Advice on selling older mountain bike

Just hoping to get opinions from some folks here.
I rode for a bit about a decade ago and purchased a 2009 pivot mach 4, which is a 100mm dual suspension xc bike with 26" wheels.
Had a few more children, lost the freedom to ride for a while, then moved close to trails 2 years ago and started riding again. At that point I realized (got made fun of a bit actually) that now mountain bikes have bigger wheels, dropper posts, and don’t have triple chainrings or front mechs!
So I made the (bad) decision to upgrade the bike. I bought new rear mech (xtr 11 speed), xtr 11 speed shifter, cassette, oval 34t front chainring, ditched the front mech, added a dropper post, converted the wheels/tires to tubeless, replaced the rear shock which was trashed, etc.
Now the bike is good, but its heavier and aluminum, old geometry, and has 26" tires.
I am still very fast on it and it handles some pretty rough terrain and downs well enough that I don’t usually care that much that it has some negative features. But recently the rear disc brake stopped working (the reservoir cover is busted so it keeps letting air in) and its challenging to get that part because its so old and it has me thinking about moving on from the bike instead of putting more money into new brakes. I’ve done 3 rides with no rear brake and its super sketchy on technical downs and ruins the fun on twisty trails!!!

TLDR: Pro’s closet doesn’t take bikes with 26" wheels and its difficult to know the market value of my bike. Should I part it out? List it on ebay with low starting price and just see what happens? Fix it and keep riding it until the bike market is more normalish?
Its hard to know the value of the frame (aluminum pivot mach 4 2009 w/fox rlc 100mm fork), the wheels are hope hubs with dt swiss xr4.2 rims.
Appreciate any advice as to whether or not to move on and how best to get this bike sold if that’s the thing to do.

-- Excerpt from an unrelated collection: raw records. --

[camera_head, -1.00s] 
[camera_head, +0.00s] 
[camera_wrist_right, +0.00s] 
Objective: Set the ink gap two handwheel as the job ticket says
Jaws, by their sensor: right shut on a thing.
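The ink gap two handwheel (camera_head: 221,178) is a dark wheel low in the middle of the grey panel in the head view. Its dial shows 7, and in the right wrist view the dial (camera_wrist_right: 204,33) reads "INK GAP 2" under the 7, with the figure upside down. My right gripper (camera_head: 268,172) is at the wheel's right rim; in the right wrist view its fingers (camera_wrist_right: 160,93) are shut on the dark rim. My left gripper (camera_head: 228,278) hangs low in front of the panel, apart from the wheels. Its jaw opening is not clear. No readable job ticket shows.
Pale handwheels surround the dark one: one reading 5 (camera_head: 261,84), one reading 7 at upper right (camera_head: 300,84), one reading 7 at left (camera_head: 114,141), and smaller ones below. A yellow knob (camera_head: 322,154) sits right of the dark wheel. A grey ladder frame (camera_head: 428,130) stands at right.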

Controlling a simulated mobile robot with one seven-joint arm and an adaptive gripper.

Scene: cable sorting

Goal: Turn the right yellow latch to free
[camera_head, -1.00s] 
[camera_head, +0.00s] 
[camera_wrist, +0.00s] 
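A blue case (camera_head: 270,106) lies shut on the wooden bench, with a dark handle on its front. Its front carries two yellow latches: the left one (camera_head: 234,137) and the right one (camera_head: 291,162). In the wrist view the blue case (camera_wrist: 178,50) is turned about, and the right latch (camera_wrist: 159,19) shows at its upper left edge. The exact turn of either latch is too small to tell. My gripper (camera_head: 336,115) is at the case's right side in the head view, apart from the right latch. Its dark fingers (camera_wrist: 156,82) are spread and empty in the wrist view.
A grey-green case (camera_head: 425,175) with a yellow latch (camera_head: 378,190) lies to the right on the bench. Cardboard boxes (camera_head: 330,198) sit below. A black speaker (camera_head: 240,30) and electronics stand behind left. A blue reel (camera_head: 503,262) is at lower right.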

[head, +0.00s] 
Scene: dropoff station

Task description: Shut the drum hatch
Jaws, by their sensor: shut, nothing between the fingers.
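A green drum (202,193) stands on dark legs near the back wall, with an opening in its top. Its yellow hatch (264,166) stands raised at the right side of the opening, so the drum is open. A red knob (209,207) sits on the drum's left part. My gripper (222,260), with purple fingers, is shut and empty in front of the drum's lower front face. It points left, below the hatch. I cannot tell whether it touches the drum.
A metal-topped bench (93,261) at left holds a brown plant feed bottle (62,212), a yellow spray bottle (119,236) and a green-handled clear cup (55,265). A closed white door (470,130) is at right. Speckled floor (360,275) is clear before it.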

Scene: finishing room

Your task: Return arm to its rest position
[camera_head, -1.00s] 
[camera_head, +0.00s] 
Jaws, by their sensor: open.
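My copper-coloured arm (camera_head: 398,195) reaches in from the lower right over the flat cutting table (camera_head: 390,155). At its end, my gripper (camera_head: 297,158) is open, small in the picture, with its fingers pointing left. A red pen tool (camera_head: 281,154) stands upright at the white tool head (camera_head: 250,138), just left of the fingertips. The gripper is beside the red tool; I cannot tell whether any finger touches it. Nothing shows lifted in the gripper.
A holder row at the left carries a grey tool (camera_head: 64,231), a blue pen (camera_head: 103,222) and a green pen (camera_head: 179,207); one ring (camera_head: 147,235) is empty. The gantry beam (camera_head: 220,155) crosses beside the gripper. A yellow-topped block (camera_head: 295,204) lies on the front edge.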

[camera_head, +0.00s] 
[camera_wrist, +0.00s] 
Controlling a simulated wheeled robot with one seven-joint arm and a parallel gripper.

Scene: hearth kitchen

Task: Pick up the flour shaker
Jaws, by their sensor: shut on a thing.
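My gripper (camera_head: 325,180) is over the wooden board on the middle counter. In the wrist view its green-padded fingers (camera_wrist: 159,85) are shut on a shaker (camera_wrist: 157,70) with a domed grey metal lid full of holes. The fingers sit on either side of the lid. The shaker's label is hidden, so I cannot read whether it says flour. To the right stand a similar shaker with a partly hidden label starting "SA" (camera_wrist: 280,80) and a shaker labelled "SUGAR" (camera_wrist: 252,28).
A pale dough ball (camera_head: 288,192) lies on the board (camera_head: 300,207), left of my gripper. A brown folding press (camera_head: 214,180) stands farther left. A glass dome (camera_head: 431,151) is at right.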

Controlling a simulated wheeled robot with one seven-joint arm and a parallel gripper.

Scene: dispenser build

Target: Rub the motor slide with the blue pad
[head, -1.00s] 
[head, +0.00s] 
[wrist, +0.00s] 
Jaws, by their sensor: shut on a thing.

I don’t think it is worth much of anything. I have a 9-year old Cube fully and I wouldn’t want to sell it to anyone. I’d either repurpose it, part it out or give it to a friend.


Sometimes it gets to a point where it’s not worth spending money on an older bike anymore IMO. It’s full sus so how long are spares available for should something break. If it was me and I’m in a similar position with one of my bikes, I would sell it on eBay and buy something more modern.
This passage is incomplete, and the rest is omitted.